Saturday Comida in a Restaurant | Mexico | Living in Mexico

Saturday Comida in a Restaurant

San Miguel boasts a number of restaurants in the Centro Histórico.


Many allow dining in elegant colonial courtyards. Most offer some variation on Mexican cuisine. Many are moderately priced, so Jean and I can afford to eat in them frequently.

Above, we see Jean in a typical courtyard restaurant. She is negotiating with a little girl selling Chiclets—a typical if sad scene in any Mexican city.

It's a lovely, sunny day. The courtyard with fountain, tiles, and graceful arches creates a serene space for us to relax in. The cast iron furniture, the festive Corona umbrellas, the Spanish-speaking waiters surround us with warm Mexican ambience.

But we won't be ordering enchiladas today.


The dragon statues and the Chinese lantern give it away. We are in the Palacio Chino, the Chinese Palace. The Mexican Chinese Palace, going by the pottery chimenea behind Jean's right shoulder—with a red dragon painted on it. Culture fusion.

We love Asian cuisines. But we've given up on Japanese restaurants, at least in the states of Guanajuato and Querétaro. The delicate flavors of Japanese food doesn't register on Mexican tongues, so sushi bars amp up the vinegar in the rice, overwhelming the taste of any topping.
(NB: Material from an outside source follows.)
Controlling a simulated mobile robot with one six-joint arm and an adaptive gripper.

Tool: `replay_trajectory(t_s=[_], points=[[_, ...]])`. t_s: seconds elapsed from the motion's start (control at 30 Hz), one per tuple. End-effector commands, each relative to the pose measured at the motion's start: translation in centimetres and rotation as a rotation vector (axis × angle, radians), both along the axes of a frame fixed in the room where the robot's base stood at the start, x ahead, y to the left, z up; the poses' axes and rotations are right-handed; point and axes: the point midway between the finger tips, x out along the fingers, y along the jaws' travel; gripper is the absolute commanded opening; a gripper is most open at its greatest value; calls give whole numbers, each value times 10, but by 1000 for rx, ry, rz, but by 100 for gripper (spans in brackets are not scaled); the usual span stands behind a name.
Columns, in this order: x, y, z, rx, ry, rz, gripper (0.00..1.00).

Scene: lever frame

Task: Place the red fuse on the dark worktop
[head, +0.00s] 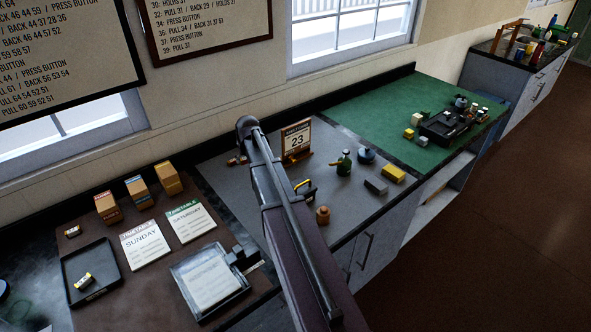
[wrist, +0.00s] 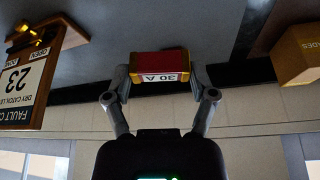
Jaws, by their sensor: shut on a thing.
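In the wrist view the fuse appears in front of a dark grey surface and a black strip along the wall. In the head view the dark grey worktop (head: 345,213) lies in the middle, between a brown mat and a green one. My arm crosses this area and mostly hides the gripper; I cannot tell the fuse's height above the worktop.
A calendar sign (head: 296,139) reading 23 stands at the worktop's back. Boxes (head: 168,179) stand on the brown mat at left.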

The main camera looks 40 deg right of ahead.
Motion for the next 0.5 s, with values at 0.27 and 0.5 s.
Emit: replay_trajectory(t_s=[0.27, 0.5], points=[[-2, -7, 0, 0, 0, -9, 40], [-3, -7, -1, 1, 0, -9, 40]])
And as I've mentioned before, these places cater to Mexican tastes with offerings such as tekka maki with chipotle sauce (tuna with smoked jalapeño chiles).

Chinese food is another matter. As a couple who lived for decades in the San Francisco Bay Area, our Asian palates are fairly sophisticated, and I can assure you that the menu at Palacio Chino is anything but authentic. However, Szechwan cooking shares many flavors with Mexican food—assertive and spicy, so it's a good choice when you're jonesing for Chinese.
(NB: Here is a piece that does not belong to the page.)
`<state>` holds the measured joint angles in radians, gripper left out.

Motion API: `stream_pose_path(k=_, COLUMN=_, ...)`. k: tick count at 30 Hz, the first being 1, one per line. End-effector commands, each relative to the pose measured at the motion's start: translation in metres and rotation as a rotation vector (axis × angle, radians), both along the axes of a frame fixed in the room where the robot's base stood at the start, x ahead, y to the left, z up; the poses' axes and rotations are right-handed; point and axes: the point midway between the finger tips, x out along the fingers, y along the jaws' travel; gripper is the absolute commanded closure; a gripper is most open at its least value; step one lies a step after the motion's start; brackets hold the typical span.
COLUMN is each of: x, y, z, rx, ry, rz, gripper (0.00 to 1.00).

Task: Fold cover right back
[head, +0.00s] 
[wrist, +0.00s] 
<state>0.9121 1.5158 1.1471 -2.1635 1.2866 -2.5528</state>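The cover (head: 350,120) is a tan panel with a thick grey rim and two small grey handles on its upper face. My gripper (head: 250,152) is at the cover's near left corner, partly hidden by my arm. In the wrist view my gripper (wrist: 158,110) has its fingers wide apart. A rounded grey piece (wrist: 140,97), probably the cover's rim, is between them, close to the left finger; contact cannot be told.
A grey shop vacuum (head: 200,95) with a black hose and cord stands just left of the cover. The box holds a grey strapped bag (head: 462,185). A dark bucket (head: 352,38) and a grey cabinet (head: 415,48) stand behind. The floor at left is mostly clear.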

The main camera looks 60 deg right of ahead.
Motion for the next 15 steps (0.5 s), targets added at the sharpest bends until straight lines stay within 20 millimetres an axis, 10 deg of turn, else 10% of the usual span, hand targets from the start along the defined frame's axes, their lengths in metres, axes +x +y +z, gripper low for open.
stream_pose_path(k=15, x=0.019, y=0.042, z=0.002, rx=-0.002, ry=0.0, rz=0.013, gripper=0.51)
Jean ordered General Tao Chicken. This consisted of chunks of chicken meat dredged in cornstarch, deep fried, coated in a brown, sugary sauce fired up with lots of long red dried chiles. I ordered Orange Peel Beef, which consisted of chunks of beef dredged in cornstarch, deep fried, coated in a brown, sugary sauce fired up with lots of chiles. Oh yeah, the cook threw a few strips of orange peel into mine.

Both dishes were delicious, though surprisingly similar.
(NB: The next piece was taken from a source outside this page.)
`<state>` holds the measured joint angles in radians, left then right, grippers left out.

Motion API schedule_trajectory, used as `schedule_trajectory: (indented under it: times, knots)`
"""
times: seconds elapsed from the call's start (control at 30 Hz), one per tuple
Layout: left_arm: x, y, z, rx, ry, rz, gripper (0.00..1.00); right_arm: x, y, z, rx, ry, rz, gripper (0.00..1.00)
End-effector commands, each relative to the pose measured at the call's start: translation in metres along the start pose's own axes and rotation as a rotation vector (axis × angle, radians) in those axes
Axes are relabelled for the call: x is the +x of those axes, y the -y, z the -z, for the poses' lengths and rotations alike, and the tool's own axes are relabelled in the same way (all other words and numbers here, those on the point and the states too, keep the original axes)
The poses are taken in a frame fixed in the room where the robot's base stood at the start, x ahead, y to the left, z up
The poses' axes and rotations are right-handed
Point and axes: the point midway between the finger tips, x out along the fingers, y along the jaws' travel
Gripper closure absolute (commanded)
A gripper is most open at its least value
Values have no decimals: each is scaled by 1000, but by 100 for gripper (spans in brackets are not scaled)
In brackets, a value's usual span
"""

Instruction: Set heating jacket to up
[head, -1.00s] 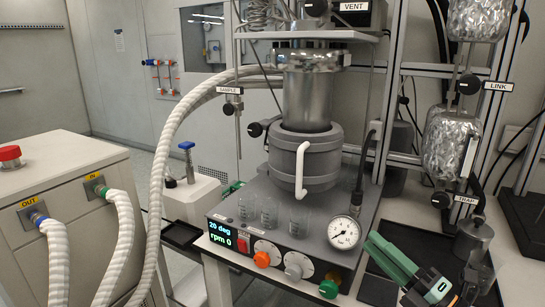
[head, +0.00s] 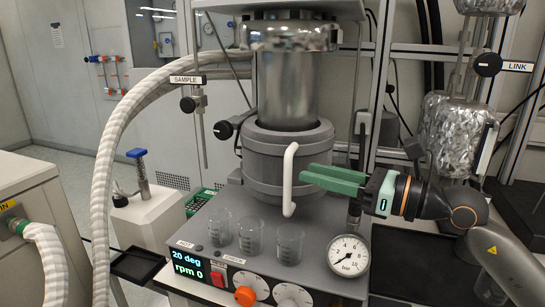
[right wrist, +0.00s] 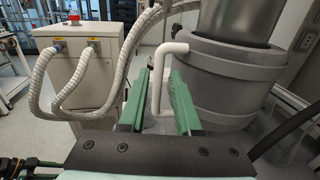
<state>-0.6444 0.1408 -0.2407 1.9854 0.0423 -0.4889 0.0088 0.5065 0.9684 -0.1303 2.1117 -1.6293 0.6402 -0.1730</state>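The heating jacket (head: 262,165) is a thick grey cylinder around the lower part of the shiny steel vessel (head: 286,85), and the vessel's upper part is bare above it. A white bent handle (head: 289,182) stands out from the jacket's front; it also shows in the right wrist view (right wrist: 158,85). My right gripper (head: 306,177) has green fingers pointing left, with the tips close to the handle. In the right wrist view its fingers are apart and the handle shows between them; contact cannot be told. My left gripper is not in view.
Several glass beakers (head: 250,236) stand on the reactor base, in front of the jacket. A pressure gauge (head: 349,255) is below my right gripper. White hoses (head: 115,140) run at the left. A frame post (head: 374,100) and foil-wrapped vessels (head: 452,130) stand to the right.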

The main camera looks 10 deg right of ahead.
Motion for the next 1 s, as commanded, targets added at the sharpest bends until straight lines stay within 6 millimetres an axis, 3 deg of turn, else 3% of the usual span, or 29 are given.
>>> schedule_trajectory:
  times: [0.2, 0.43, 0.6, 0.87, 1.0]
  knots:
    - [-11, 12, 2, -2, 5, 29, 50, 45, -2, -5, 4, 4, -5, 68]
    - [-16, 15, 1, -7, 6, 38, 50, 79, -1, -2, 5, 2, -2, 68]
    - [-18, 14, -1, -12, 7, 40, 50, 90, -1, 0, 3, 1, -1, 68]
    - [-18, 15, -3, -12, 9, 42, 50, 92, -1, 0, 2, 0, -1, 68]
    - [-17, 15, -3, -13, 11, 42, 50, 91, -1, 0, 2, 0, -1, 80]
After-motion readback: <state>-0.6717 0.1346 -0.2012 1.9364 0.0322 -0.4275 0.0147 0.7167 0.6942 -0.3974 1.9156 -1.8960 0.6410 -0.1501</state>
We had to wait a half hour for our meal because we threw the kitchen with a request for steamed rice. Plain rice is generally not served in Mexico. Rice, insofar as Mexicans are concerned, is supposed to be served with vegetables mixed in, the way God intended. Did we want fried rice? No we didn't. So they had to cook our steamed rice to order.

We also wrong-footed them with a request for palitos—chopsticks. The waiter spent several minutes looking for some. He finally brought us nice bamboo ones, manufactured in China, presented in a little paper sleeve. They appeared to be intended for the American market, judging from the amount of English on it. Chinglish, rather.

Please try your Nice Chinese Food With Chopsticks the traditional and typical of Chinese glonous history and cultual.


1) Tuk under tnurnb and held firmly
2) Add second chcostick hold it as you hold a pencil
3) Hold tirst chopstick in originai position move the second one up and down

Now you can pick up anything:

For me, there's something comforting about reading stuff in Chinglish. I'm reassured I'm patronizing real Chinese people cooking real Chinese food, and not some "Magic Wok" stall staffed with gum-chewing teenagers named Dawna.

Your better Chinese restaurants don't insult you by offering fortune cookies. The Chinese Palace isn't one of them. My fortune read, "Si lo tienes, muestralo." (If you've got it, flaunt it.)

That's it for now. Have a glonous day.